▶ Records for this exercise:
________

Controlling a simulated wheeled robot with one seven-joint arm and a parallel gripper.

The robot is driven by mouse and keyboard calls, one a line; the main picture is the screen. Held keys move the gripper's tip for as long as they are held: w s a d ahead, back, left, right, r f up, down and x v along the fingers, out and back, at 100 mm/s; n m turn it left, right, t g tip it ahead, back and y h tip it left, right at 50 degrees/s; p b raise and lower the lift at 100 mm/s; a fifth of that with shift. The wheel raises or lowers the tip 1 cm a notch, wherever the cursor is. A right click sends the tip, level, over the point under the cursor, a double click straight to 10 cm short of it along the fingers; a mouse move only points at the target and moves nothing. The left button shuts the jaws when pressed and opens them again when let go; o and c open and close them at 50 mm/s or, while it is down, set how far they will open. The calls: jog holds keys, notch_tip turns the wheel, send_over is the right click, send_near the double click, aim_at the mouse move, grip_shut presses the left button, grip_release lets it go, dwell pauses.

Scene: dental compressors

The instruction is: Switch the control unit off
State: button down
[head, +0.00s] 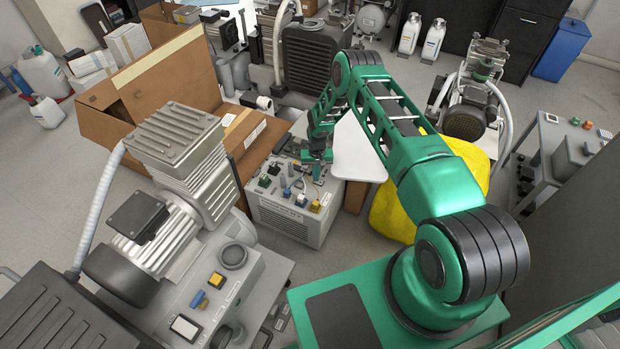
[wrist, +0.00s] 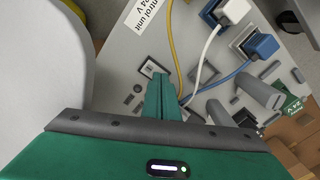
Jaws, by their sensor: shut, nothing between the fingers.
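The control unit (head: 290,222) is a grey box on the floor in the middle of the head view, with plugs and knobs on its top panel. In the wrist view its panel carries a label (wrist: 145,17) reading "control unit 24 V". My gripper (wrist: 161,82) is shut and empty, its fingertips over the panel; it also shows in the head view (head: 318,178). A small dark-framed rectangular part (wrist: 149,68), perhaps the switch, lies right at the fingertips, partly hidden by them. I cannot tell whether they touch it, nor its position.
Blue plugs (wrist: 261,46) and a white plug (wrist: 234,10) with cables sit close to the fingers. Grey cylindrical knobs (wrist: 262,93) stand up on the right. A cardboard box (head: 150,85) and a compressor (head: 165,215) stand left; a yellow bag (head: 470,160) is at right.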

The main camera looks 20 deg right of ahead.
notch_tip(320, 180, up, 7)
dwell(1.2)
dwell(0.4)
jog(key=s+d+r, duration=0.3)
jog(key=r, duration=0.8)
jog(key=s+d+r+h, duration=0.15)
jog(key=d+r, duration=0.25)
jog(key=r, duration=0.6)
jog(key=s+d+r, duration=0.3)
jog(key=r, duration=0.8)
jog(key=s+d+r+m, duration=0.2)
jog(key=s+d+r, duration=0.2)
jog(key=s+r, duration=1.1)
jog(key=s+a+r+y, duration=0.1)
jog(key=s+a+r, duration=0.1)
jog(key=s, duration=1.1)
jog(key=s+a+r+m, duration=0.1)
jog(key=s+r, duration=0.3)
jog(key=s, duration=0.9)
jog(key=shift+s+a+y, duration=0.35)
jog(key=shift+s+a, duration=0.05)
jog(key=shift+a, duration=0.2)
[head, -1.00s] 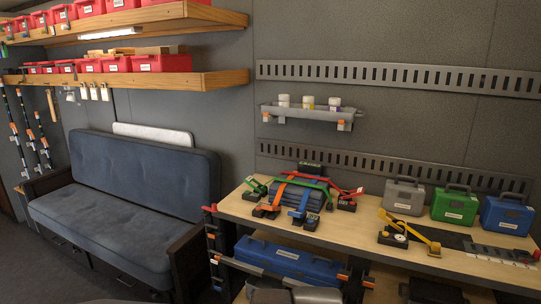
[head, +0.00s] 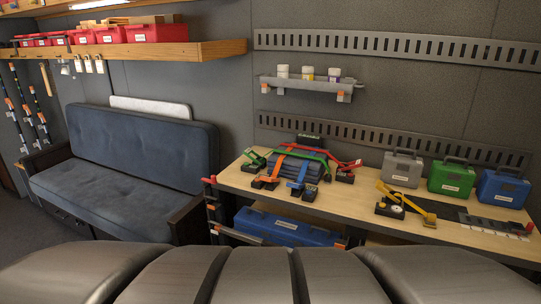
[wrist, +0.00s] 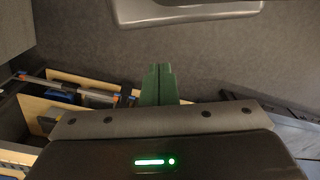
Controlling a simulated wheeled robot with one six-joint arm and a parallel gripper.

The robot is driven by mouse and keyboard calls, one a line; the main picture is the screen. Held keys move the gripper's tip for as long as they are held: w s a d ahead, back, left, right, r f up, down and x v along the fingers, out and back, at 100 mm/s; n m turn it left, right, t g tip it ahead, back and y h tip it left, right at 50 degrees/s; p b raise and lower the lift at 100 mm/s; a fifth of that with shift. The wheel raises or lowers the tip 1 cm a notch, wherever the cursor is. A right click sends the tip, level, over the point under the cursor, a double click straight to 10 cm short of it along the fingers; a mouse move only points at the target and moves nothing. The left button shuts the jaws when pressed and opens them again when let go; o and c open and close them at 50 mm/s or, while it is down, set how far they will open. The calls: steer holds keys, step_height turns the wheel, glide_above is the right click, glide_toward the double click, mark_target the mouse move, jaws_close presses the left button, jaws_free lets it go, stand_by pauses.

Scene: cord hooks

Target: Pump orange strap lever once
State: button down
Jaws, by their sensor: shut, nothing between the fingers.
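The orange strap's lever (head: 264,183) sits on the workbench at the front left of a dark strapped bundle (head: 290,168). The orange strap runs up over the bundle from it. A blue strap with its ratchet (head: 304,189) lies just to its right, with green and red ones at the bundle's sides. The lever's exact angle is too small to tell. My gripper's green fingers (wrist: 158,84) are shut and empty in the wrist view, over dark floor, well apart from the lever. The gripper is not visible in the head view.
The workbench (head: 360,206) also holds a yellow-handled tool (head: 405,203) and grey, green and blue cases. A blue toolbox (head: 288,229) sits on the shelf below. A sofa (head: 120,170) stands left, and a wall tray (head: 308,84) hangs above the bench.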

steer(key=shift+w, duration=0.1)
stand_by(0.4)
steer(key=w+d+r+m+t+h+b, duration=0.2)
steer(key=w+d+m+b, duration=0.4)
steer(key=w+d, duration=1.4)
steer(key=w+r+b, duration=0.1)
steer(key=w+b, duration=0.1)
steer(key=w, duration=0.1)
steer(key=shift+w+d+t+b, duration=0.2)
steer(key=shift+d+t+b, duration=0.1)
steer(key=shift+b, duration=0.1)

________

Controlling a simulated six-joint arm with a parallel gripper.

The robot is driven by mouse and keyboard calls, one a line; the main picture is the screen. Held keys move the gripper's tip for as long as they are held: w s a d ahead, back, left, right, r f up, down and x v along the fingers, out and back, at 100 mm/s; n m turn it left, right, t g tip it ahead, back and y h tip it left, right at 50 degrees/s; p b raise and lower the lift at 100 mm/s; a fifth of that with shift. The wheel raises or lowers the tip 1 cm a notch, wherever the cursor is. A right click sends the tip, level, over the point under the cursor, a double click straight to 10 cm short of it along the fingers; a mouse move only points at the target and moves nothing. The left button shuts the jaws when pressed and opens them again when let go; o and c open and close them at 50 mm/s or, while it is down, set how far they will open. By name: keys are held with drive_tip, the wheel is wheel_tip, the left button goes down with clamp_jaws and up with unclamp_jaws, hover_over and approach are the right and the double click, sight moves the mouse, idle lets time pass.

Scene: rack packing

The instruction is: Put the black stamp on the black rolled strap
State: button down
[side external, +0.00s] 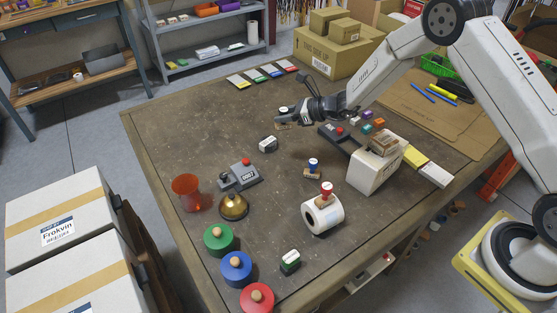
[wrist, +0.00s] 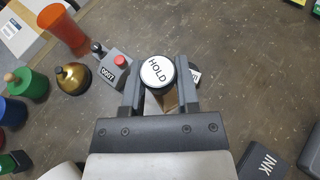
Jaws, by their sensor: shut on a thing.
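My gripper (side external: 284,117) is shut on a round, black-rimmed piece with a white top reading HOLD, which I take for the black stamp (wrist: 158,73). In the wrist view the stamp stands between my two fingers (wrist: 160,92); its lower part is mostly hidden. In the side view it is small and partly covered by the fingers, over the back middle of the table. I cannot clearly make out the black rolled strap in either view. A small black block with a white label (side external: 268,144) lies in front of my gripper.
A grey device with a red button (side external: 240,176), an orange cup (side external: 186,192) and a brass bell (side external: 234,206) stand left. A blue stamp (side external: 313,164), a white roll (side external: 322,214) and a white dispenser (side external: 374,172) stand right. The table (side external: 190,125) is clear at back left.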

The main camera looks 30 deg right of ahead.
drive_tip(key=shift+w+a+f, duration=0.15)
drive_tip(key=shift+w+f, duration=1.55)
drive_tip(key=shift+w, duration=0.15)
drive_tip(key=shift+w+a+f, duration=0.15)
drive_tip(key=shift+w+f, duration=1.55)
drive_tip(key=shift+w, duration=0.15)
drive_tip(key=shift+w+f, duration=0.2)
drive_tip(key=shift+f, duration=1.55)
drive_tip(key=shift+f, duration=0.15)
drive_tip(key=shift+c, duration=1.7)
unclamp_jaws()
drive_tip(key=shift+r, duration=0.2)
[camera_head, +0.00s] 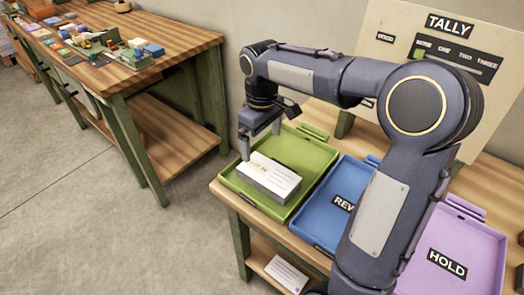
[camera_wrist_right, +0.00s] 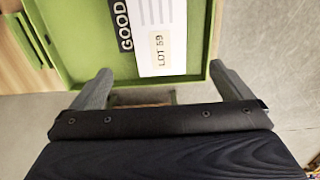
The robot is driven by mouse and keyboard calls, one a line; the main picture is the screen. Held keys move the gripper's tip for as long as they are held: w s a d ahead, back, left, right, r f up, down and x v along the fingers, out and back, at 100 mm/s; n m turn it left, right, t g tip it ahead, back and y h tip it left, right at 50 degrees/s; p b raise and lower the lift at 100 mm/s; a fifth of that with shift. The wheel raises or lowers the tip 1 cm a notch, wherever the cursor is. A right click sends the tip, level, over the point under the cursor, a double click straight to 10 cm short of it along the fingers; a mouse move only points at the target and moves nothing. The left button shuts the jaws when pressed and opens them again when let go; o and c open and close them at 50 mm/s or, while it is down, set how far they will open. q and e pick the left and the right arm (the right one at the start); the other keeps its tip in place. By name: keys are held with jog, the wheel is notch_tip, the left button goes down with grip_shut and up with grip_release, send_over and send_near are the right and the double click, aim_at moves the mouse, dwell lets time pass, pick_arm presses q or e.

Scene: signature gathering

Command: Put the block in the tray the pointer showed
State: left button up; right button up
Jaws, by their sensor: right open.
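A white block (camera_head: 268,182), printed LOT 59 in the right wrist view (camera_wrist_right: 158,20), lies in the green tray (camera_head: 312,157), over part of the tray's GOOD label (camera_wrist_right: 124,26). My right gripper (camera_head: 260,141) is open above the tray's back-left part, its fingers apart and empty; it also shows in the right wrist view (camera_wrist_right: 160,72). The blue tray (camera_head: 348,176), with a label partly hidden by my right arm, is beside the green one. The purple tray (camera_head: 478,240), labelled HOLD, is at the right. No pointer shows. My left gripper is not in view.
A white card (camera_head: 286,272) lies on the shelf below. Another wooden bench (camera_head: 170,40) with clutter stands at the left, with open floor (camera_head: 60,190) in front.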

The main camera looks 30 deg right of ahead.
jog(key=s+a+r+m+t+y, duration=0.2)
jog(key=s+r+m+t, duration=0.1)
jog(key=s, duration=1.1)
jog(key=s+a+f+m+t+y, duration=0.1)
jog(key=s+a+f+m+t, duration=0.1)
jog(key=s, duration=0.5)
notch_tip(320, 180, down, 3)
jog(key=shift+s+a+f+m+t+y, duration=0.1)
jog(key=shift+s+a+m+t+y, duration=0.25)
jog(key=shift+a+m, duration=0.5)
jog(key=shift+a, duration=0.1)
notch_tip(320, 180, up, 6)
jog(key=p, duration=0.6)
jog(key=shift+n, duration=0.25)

________

▶ Task directions:
Your task is to list each line of the records with the word "wheeled".

▶ Complete output:
Controlling a simulated wheeled robot with one seven-joint arm and a parallel gripper.
Controlling a simulated wheeled robot with one six-joint arm and a parallel gripper.

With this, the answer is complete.